Les talens et la fécondité prodigieuse de fra Angelico l’avaient depuis longtemps déjà rendu célèbre, mais les fresques[1] de San-Marco mirent le sceau à sa réputation. Les tableaux de lui qu’on avait vus jusque-là étaient en général d’une dimension restreinte, et la proportion des figures n’y dépassait pas d’ordinaire un pied ou deux ; il ne s’était pas encore essayé dans la peinture murale, si ce n’est en de fort rares occasions, à Cortone et à Fiesole. Néanmoins, en traçant sur les murs de son couvent des figures d’une proportion tantôt presque égale, tantôt supérieure à celle du corps humain, en usant à peu près pour la première fois de moyens matériels qui nécessitent un assez long apprentissage, il prouva avec éclat que celle tâche nouvelle n’avait ni déconcerté sa pensée, ni intimidé son pinceau. La plupart des cellules de San-Marco, les dessus de porte du premier cloître et jusqu’à des corridors obscurs sont ornés de compositions variées à l’infini, bien que les mêmes sujets les aient le plus souvent inspirées. Le Crucifiement, l’Annonciation, le Couronnement de la Vierge, — ce sujet aimé entre tous, — telles sont les données que choisit ordinairement fra Angelico et qu’il rajeunit avec une incroyable abondance d’idées et de sentimens ; mais de toutes ces fresques la plus importante, si ce n’est la plus belle, est celle qui couvre une des parois de la salle du chapitre, et qui représente le supplice et la mort du Christ.

Au pied de la croix se groupent en première ligne les saints personnages témoins, selon l’Évangile, de l’agonie du Sauveur, puis les fondateurs d’ordres religieux et une multitude de saints de tous les temps et de tous les pays que, par un sentiment de vénération qui justifie l’anachronisme, fra Angelico a réunis sur le Calvaire. Tous les regards sont tournés vers le Christ, tous les visages expriment la douleur et la foi ; mais cette expression de la ferveur et de la désolation communes se modifie suivant le caractère ou le génie de chacun.

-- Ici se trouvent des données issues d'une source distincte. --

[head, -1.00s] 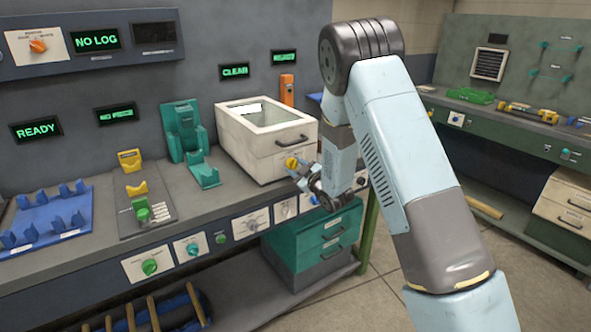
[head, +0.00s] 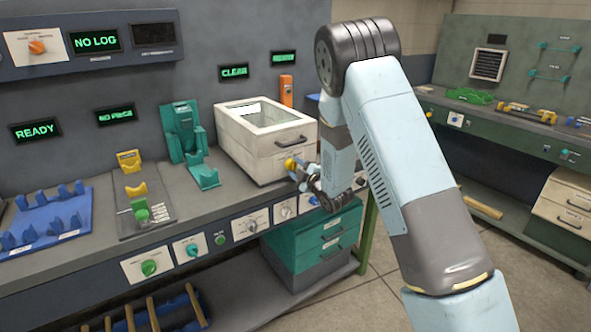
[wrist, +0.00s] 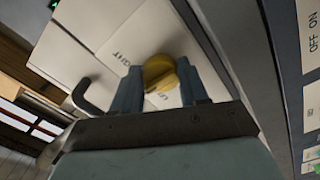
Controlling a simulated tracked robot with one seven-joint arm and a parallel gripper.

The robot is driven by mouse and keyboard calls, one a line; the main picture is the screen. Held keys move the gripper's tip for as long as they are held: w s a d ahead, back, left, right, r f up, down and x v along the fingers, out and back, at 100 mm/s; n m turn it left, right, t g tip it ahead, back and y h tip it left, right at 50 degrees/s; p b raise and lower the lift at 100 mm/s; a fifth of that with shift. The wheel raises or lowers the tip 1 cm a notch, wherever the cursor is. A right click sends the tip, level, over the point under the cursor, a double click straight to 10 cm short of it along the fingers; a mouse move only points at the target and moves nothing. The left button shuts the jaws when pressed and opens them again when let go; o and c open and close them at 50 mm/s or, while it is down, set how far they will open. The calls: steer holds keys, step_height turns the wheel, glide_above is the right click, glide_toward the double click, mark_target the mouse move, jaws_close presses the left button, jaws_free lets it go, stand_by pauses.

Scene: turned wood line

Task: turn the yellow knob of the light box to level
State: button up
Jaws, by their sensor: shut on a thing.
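The light box (head: 258,128) is a cream box with an open-looking top and a dark handle, standing on the bench left of my arm. Its yellow knob (head: 291,164) is on the front face, low and near the handle. My gripper (head: 299,169) is at that face, with its fingers around the knob. In the wrist view the yellow knob (wrist: 160,73) sits between the two blue-grey fingers, which are shut on it. Part of the lettering beside the knob is hidden by the fingers.
A small display (head: 284,58) glows green above the light box. An orange upright piece (head: 286,90) stands behind the box. Green cradles (head: 185,130) stand to its left. A panel of knobs (head: 251,224) runs along the bench front below.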

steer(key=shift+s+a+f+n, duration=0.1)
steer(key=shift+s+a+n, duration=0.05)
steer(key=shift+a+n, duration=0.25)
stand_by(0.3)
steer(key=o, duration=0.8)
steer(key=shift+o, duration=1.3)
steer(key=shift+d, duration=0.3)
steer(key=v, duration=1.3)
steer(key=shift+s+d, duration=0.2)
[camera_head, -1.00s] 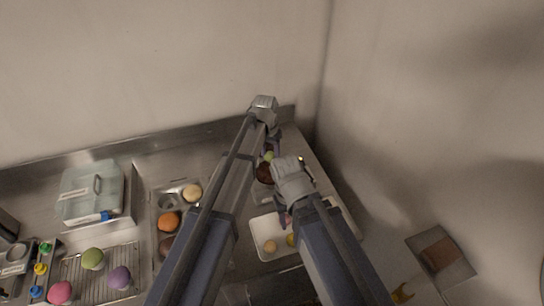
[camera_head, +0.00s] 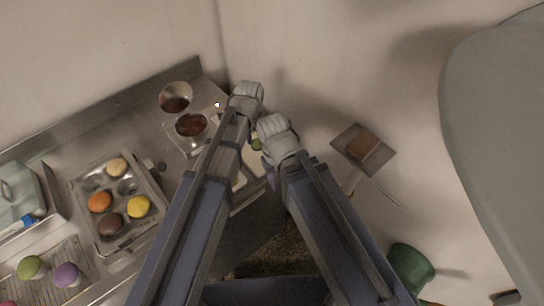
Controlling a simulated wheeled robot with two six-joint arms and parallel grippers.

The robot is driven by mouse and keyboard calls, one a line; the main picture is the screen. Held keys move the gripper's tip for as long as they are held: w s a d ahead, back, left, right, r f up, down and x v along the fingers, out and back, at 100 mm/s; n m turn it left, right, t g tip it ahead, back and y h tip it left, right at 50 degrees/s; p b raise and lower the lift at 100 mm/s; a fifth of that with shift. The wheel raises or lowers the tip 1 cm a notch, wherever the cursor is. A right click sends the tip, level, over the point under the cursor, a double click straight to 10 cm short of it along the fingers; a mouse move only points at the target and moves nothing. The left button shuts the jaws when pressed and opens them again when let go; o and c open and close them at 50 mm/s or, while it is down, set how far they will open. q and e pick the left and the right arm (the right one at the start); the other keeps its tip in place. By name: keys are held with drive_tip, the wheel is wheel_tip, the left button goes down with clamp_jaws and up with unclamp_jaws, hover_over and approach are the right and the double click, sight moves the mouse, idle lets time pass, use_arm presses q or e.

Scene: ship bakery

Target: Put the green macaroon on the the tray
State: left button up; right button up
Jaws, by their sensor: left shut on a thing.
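My left gripper (camera_head: 252,131) is at the end of the arm that comes in from the left, above the right end of the counter. A small green round piece, which looks like the green macaroon (camera_head: 256,144), shows just below its wrist and is held there. The fingers are mostly hidden. My right gripper (camera_head: 280,142) is close beside it to the right; its fingers are hidden under its wrist. A pale white tray (camera_head: 256,161) shows only in part between and behind my arms. Another green round piece (camera_head: 30,267) lies on the wire rack at the lower left.
A purple round (camera_head: 67,274) is on the rack. A dustpan (camera_head: 363,150) and green bin (camera_head: 410,266) are right of the counter.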

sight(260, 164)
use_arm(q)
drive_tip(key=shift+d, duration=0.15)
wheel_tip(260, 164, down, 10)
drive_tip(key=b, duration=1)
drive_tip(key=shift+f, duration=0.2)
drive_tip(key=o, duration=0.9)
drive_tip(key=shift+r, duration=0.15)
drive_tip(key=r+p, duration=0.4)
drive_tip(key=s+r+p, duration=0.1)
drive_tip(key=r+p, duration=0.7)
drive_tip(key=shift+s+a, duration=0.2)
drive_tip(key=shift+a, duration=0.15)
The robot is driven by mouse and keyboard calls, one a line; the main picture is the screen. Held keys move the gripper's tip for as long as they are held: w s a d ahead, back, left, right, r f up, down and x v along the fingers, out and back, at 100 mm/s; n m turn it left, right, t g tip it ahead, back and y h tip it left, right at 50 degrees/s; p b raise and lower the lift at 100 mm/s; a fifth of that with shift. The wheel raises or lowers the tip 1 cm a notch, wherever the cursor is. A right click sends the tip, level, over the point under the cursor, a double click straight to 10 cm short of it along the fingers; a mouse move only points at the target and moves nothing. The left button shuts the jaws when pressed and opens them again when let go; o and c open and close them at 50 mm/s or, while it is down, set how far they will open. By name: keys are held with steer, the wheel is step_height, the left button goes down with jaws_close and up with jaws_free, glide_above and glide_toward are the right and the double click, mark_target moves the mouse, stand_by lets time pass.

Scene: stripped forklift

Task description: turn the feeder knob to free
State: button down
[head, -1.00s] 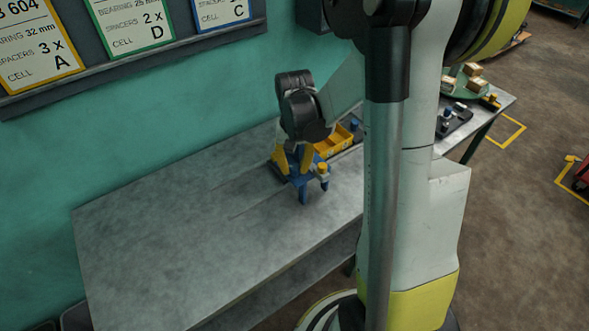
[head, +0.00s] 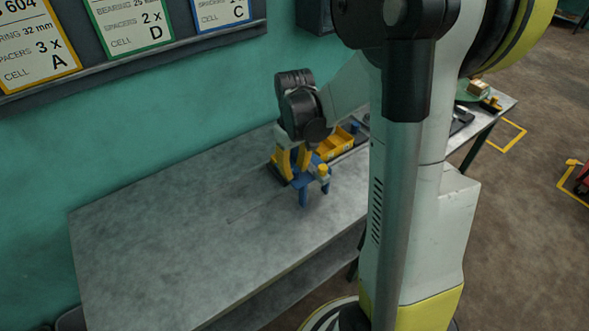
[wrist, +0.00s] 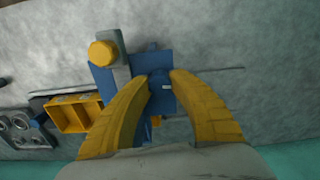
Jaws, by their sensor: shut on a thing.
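The blue feeder (head: 305,188) stands on the grey workbench, below my gripper in the head view. It also shows in the wrist view (wrist: 102,78), with a grey post and a yellow cap (wrist: 103,53) at its left. The fingers are shut on this knob. In the head view my gripper (head: 293,162) hides the knob, and I cannot read its setting.
A yellow bin (head: 336,141) sits close behind the feeder; it is left of the fingers in the wrist view. A dark fixture with round parts (wrist: 22,128) lies beyond it. The workbench (head: 170,230) is clear to the left. A teal wall runs behind.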

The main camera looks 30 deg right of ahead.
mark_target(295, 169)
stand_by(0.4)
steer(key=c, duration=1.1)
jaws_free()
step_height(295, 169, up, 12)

Violente sur les traits de saint Jérôme, elle semble méditative sur ceux de saint Thomas d’Aquin ; saint Augustin écrit d’une main passionnée, sous ce sang qui l’enseigne, à côté de saint François adorant en extase les plaies divines dont il porta les marques. Graves et recueillis, des docteurs de l’église étudient le mystère qu’il leur appartiendra d’expliquer, tandis que baignés de larmes ardentes, saint Romuald, saint Gualbert et d’autres anachorètes vouent à la pénitence leur vie d’abord profane et dissipée. Ne croirait-on pas, à voir ce tableau si profondément pathétique des scènes suprêmes de la Passion, que fra Angelico a épuisé là toutes les ressources de son imagination, et qu’il ne lui restera plus qu’à se copier lui-même,

  1. Nous employons ce mot faute d’autre, dans le sens de peinture sur mur et non dans son sens littéral. On sait que la fresque est un genre de peinture exécutée sur un enduit frais, a buon fresco. La plupart des ouvrages de fra Angelico à San-Marco étant peints en partie ou retouchés a tempera, — sorte de gouache sur un fond sec, — ne sont pas, à proprement parler, des fresques. Il est permis cependant de les qualifier ainsi en s’autorisant de l’usage : usage général même en Italie, et auquel se sont presque toujours conformés en pareil cas les historiens de fait, depuis Vasari jusqu’au père Marchese.